October is Domestic Violence Awareness Month. Many of you have probably seen the various social media campaigns and community events and scrolled by them thinking that they can’t possibly touch on your life or the lives of those you know. Statistically, you’re wrong. Currently, approximately one quarter to one third of all women and men in the United States are or have been the victims of specifically defined physical or sexual violence from an intimate partner, which doesn’t include other forms of abuse. If you aren’t affected, you very likely know somebody who is now facing abusive behavior or the aftereffects of escaping from it. Part of why you might not realize that is that “domestic violence” can encompass a large variety of mistreatment beyond what most people normally imagine.
We often limit domestic violence awareness to romantic or sexual relationships, particularly those of mixed gender and where the woman is the victim, but those aren’t the only ones where abuse can happen. Abuse exists within queer relationships too, and sometimes a man is the victim. While women are most likely to be negatively affected by domestic violence, it’s important to remember that they are sometimes the perpetrator or that they are part of a mutually problematic relationship. Domestic violence crosses generational lines too, and can include abuse of a child by a parent or other adult or abuse of an older adult by a younger person. Even relationships that aren’t tied together by blood or sex can include violence, though those are usually (though not always) easier to leave. The uniting factor is that these dysfunctions happen in a domestic situation, where people have their lives entwined by shared living situations or are otherwise closely connected together.

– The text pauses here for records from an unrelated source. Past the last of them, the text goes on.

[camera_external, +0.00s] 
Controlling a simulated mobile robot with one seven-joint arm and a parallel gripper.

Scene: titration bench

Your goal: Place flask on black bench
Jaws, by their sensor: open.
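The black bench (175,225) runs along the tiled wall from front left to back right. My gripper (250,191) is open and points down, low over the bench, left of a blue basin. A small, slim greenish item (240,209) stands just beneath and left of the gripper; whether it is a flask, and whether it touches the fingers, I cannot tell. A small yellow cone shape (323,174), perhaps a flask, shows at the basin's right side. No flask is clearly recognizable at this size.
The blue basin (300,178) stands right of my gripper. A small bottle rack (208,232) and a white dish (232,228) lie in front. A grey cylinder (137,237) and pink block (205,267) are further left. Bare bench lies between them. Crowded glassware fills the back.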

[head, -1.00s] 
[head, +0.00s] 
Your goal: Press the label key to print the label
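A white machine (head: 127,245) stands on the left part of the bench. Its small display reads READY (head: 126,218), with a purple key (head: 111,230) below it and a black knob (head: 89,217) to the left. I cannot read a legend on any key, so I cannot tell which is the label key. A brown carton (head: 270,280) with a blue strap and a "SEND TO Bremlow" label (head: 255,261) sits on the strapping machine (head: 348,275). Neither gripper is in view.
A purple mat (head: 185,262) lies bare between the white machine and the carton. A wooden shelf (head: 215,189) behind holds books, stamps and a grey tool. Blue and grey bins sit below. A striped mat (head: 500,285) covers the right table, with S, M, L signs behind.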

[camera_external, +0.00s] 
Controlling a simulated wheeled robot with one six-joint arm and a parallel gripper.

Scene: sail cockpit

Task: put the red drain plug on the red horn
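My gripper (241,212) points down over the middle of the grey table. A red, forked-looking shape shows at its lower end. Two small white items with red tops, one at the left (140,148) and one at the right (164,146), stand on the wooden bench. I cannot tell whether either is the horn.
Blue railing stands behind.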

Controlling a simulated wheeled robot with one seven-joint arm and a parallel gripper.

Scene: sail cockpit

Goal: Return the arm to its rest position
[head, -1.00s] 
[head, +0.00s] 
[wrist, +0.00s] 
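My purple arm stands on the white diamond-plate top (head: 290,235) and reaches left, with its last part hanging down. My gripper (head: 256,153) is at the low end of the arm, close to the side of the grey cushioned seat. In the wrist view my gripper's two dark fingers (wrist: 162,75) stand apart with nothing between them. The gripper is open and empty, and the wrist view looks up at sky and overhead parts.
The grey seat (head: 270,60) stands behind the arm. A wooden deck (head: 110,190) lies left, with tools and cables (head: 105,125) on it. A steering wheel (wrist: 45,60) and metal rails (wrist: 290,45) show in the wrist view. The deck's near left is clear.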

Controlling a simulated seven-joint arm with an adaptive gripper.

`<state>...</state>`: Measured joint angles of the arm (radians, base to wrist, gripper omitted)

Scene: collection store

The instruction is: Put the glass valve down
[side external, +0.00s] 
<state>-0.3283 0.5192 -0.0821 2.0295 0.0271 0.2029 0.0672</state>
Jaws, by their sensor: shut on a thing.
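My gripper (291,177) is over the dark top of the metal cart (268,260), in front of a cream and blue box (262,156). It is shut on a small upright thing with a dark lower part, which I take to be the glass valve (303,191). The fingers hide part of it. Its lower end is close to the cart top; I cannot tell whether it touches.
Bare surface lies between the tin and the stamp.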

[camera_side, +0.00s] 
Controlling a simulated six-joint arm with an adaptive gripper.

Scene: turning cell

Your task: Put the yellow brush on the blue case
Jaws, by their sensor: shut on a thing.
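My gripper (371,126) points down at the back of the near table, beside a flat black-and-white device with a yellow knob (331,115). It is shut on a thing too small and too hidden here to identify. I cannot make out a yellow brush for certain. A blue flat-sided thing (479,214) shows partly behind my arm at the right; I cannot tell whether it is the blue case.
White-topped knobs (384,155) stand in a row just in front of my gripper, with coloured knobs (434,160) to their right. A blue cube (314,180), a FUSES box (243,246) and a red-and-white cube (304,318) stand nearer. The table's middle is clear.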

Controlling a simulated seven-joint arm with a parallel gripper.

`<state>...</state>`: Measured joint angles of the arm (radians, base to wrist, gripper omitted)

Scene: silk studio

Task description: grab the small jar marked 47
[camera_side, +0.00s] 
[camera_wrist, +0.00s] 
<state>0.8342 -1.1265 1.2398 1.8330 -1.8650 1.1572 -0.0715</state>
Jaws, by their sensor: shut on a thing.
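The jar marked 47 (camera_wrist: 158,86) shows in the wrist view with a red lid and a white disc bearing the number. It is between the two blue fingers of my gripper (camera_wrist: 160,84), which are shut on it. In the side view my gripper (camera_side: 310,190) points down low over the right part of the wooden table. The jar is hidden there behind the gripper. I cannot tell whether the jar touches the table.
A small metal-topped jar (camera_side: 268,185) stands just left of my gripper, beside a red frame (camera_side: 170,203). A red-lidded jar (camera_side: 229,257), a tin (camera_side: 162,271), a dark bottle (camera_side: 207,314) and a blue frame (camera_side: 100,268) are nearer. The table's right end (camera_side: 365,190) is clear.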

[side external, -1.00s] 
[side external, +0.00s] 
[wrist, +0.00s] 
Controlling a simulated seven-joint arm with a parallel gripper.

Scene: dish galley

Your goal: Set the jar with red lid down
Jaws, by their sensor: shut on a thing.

Ideas of domestic violence nearly always lean on the “violence” part of the term. We’ve talked before about how violence isn’t necessarily just one person hitting another person and leaving bruises or other injuries, and can even include neglect, but I want to be a little more specific here in the context of domestic violence (though I can’t be entirely complete). Physical violence isn’t just the stuff of marks. It includes the use of physical force that doesn’t have visible results, that is against other people or objects, that limits one’s ability to move and act freely, and even that is merely threatened but in a way that leaves the victim in no doubt that the abuser is likely or willing to carry through the threat. It may bleed into sexual violence, like the obvious badness of rape or assault by the abuser or by someone else enabled by the abuser, but also using sex as currency.
Violence isn’t just physical either. It can include yelling and screaming that threatens, accuses, or humiliates. Verbal violence is especially insidious when it belittles its target, or makes them doubt the reality of who they are or what they are experiencing. It’s not always loud, and it’s not always insulting. Sometimes, it sounds very reasonable on the surface, until you realize that it is a method for controlling who someone can talk to, where they can go, what they can do. It’s easy to say that the victim in those cases should just (wo)man up and not listen, but it’s just not that simple. Years of being told that you are not allowed, or that you are worthless or stupid and that you have no other options are difficult to ignore, and sometimes it starts so subtly that you don’t know you’ve been programmed until you wake up one day and realize you no longer believe in yourself.
Abusive control doesn’t just happen physically or verbally. It can also be economic. No fingers need be lifted or voices raised to prevent someone from being able to work, from having access to household funds or their own earnings, or from understanding the family’s financial situation. That, too, is domestic violence. When we go back to violence being the use of power to cause psychological harm or deprivation, then it’s more clear how controlling behaviors fall into that definition. While there is no immediate physical harm, there are short- and long-term effects that negatively affect the victim’s well-being. Those should not be ignored just because they’re not visible to the naked eye. After all, the bumps and bruises and intrusions of physical and sexual abuse also can’t always be seen by people looking in from the outside.
I’m not saying that all problematic behavior that can fall into one of the categories of domestic violence automatically mean that there’s abuse going on. However, when it becomes constant and pervasive, and when there is a growing power imbalance between partners or household members, then it’s time to be alert to whether something needs to change in how you treat each other. It’s not just our own relationships that we need to keep an eye on. While the very nature of abuse regularly involves hiding its signs from people not part of the dynamic, indicators can leak to those paying attention. A friend who becomes less available and more withdrawn may simply be busy and stressed. Or they may be struggling because of how their partner, parent, or child is treating them. If you ask, they may assure you that everything is fine, but is it really? Perhaps. Perhaps not. But certainly worth paying attention to, whether it’s a potential domestic violence situation or other life struggles. Both, after all, deserve your awareness.